Where does "the theory" make any claims about moral superiority? Even Ilya's very warped description of it doesn't go that far.
You’re seriously arguing that critical legal theory doesn’t consider the marginalized to be heros and the non-marginalized villains?
I suppose the right's fever-dream version of it does. I know some lefties' extremist version of it does. I don't know that the standard version does, and I suspect that it doesn't. If you have any evidence that it does other than your feelz, as Sarcastr0 would say, let me know.
I feel like the right needs a better solution to inequality than simply "if we ignore it, maybe it'll just go away!"
Until then, this is going to keep happening.
I think we need to remove the government's incentive to increase inequality, by abolishing progressive taxation.
Under 'progressive' taxation the same amount of income produces more and more government revenue as income inequality keeps going up. It's a terrible incentive to give government.
This is the stupidest thing you've ever said.
Well Randal, income inequality went down during 45's tenure in office, and increased with POTUS Biden.
Great news: 47 will take the oath in a few short days (assuming the USSS can protect him), and income inequality can be addressed again.
Help me out. This data makes it look, if anything, like it got worse under Trump and better under Biden.
https://www.census.gov/library/visualizations/2024/demo/p60-282.html
It seems to me that the argument on the left is, "these are the values, and laws passed in furtherance thereof, of the class in power, and therefore they are part of the power", which is simply illogical. IT's a more sophisticated version of arguing that because Hitler was a vegetarian, vegetarianism is evil. The correct, IMO, question is to ask whether the class in power in reality abides by the values it professes and enforces the laws similarly, and a far more valid argument is to respond, no, they don't. (And this goes back to the dawn of the Republic. The DoI is flatly inconsistent with slavery.)
As far as Kyle Rittenhouse is concerned, while I have no doubt he went out gunning for people to shoot, he was fortunate enough to kill people under circumstances that rationalised, if not justified, an acquittal. But the key point for me - and where unequal treatment comes in - is that had cops seen a black kid carrying a rifle just as Rittenhouse did. walking towards the police, he'd have been shot dead in two seconds.

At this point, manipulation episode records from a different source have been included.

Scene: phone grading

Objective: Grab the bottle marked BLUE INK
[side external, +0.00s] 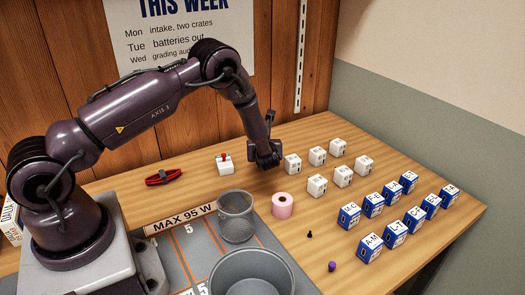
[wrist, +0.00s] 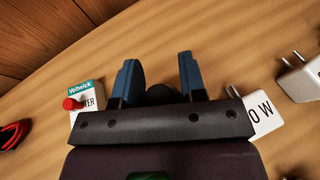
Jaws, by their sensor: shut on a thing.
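My gripper (side external: 266,161) is low over the back of the wooden table, between a small white box with a red knob and the white chargers. In the wrist view my gripper (wrist: 160,78) has its two blue fingers apart, with a dark rounded thing (wrist: 162,94) between them, low near the palm. The gripper is shut on this thing, but most of it is hidden by the gripper body. No label shows on it, so I cannot tell whether it is the BLUE INK bottle. I see no BLUE INK marking in either view.
The white box with the red knob (side external: 224,164) stands left of my gripper, several white chargers (side external: 317,185) right. A pink roll (side external: 282,206), mesh cup (side external: 236,216) and grey bin (side external: 251,276) are nearer. Blue-and-white boxes (side external: 372,247) stand at right. A red-and-black object (side external: 164,177) lies left.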

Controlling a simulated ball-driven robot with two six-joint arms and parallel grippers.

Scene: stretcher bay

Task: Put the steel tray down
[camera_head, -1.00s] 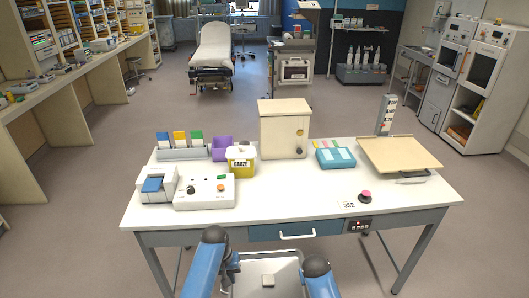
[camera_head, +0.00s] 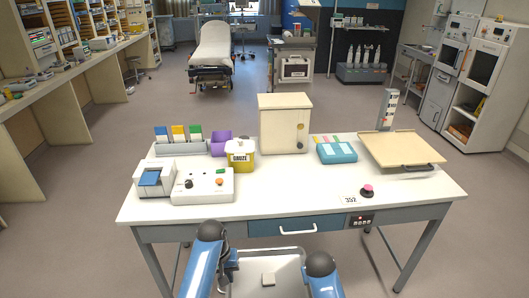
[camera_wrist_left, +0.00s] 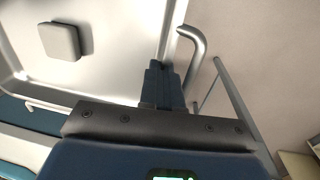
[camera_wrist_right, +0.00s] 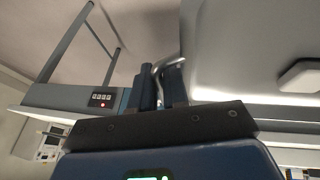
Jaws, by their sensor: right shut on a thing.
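The steel tray (camera_head: 287,268) shows at the bottom of the head view, in front of the white table's drawer and outside the tabletop. A small pale block (camera_head: 268,279) lies on it. My left gripper (camera_head: 231,264) is at the tray's left side. In the left wrist view its fingers (camera_wrist_left: 165,85) are close together beside the tray's bent handle (camera_wrist_left: 195,60); whether they grip it is unclear. In the right wrist view my right gripper (camera_wrist_right: 158,92) is shut on the tray's other handle (camera_wrist_right: 157,72). In the head view my right arm hides that gripper.
The white table (camera_head: 290,195) has free room at its front middle. A control box (camera_head: 205,185), yellow gauze bin (camera_head: 240,155), cream cabinet (camera_head: 284,125), teal box (camera_head: 337,152), pink button (camera_head: 367,190) and beige-topped scale (camera_head: 400,149) stand around it.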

Similarly, if the 1/6 rioters had been black, they'd have been shot down before they reached the Capitol, and those who have canonised St. Ashli would - happily - be justifying the deaths.
Have you read the argument from the left, or only Shapiro's characterization thereof?

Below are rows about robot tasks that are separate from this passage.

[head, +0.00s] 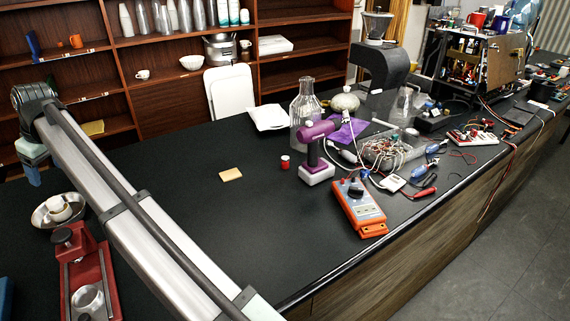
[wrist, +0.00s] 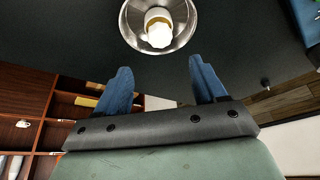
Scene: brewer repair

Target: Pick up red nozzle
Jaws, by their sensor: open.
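A small red piece with a white band (head: 285,162) stands on the black counter in the head view, left of the purple drill. It looks like the red nozzle, but it is too small to be sure. My gripper (head: 34,178) is at the far left of the head view, far from this piece. In the wrist view its two blue fingers (wrist: 162,76) are spread apart, with nothing between them. No red piece shows in the wrist view.
A metal bowl with a white object (head: 59,210) sits near my gripper; the bowl's rim also shows in the wrist view (wrist: 128,32). A red press-like tool (head: 100,262) is below it.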

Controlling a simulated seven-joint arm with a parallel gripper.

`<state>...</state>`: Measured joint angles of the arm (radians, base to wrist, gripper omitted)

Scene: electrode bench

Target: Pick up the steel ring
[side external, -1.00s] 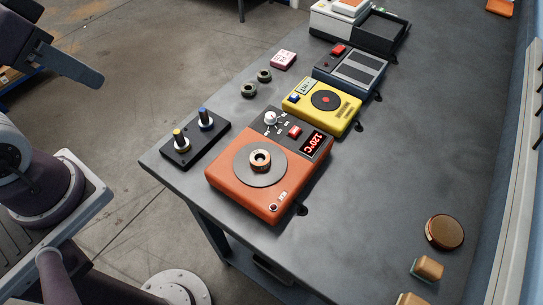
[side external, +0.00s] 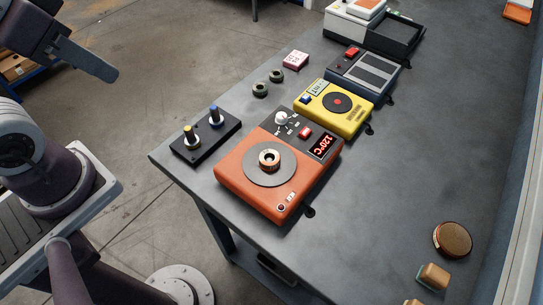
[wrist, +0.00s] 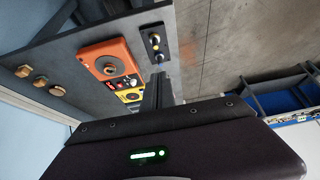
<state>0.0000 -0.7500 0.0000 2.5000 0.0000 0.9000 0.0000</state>
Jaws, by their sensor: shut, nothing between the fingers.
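A ring (side external: 269,159) with a copper-toned face and a dark hole lies on the round grey plate of the orange hotplate (side external: 243,193). Two dark ring-shaped pieces (side external: 260,90) lie on the bench behind the peg block. I cannot tell for sure which of these is the steel ring. My gripper (side external: 108,73) is at the upper left, off the bench edge and well away from all the rings. It is shut and empty. In the wrist view my gripper (wrist: 158,85) shows as dark fingers, with the hotplate (wrist: 98,52) beyond it.
A black block (side external: 207,145) with a yellow-topped and a blue-topped peg stands beside the hotplate. A yellow device (side external: 352,117) and a dark blue device (side external: 350,72) stand behind. A brown disc (side external: 453,240) lies at the right.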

As I liked above, an actual CRT practicing law prof has a very different definition of what CRT is. In subsequent episodes, she brings in some data.
I don't agree with her on everything, but I do trust her to tell me what her practice is more than the OP.

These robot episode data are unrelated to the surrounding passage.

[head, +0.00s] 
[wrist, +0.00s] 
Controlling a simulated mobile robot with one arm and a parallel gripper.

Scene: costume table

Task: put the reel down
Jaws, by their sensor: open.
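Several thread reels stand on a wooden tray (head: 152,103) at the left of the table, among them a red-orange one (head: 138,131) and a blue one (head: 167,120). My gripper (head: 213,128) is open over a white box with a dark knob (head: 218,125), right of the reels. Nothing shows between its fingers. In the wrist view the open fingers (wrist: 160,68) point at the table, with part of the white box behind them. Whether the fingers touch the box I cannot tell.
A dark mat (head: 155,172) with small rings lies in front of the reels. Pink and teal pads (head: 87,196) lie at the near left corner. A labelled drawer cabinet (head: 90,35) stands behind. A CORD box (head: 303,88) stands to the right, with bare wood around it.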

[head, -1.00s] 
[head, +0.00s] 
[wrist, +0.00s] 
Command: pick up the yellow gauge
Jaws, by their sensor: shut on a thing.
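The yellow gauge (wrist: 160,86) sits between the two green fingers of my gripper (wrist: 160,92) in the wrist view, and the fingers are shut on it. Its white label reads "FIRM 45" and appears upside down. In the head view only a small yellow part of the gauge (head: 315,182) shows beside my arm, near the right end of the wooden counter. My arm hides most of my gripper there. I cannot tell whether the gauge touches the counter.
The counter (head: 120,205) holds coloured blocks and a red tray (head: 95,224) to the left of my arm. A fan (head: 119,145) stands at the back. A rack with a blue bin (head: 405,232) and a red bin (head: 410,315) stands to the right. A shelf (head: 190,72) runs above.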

Any ideas that challenge preconceived notions or make someone feel slightly uncomfortable are to be banished.
This sounds remarkably like the 1950's and early 1960's, when champions of conservative preconceived notions tried to banish challengers, or anything that made them slightly uncomfortable.
The behavior Shapiro complains of is hardly unprecedented. It simply is not the case that all was intellectually well, with differing viewpoints welcomed, before the leftist barbarians came along.
Yes - there are interesting questions to be had in the interplay between customer service, open inquiry and expression, good scholarship, and ensuring a welcoming environment for students and scholars.
We've had that discussion on this blog in lots of different ways.
I have little faith Shapiro's posts will be lead that discussion, versus breathless partisan griping.
Actually with the racial element, where one group is inherently good and the other inherently evil, it sounds like Nazism.
Is that why only four of its graduates are on the Supreme Court?
30% of House Members, and 51% of Senators, have law degrees and have practiced law.
And one of the stupidest in government is Biden, bottom 10 of his law class !!! and we're talking Syracuse!!!! A stupid man.
Ilya, you seriously beclown yourself here, starting with a strawman and then conflating CRT/CLT with "cancel culture" or "wokeism."
Christ. Even a reasonably thoughtful person familiar with these subjects wouldn't lazily conflate these. This is just the same kind of ignorant red meat for the MAGA base that Josh floods us with, on a regular basis. You should be ashamed of yourself and the lack of care put into this analysis. And you wrote a book of it. What shit.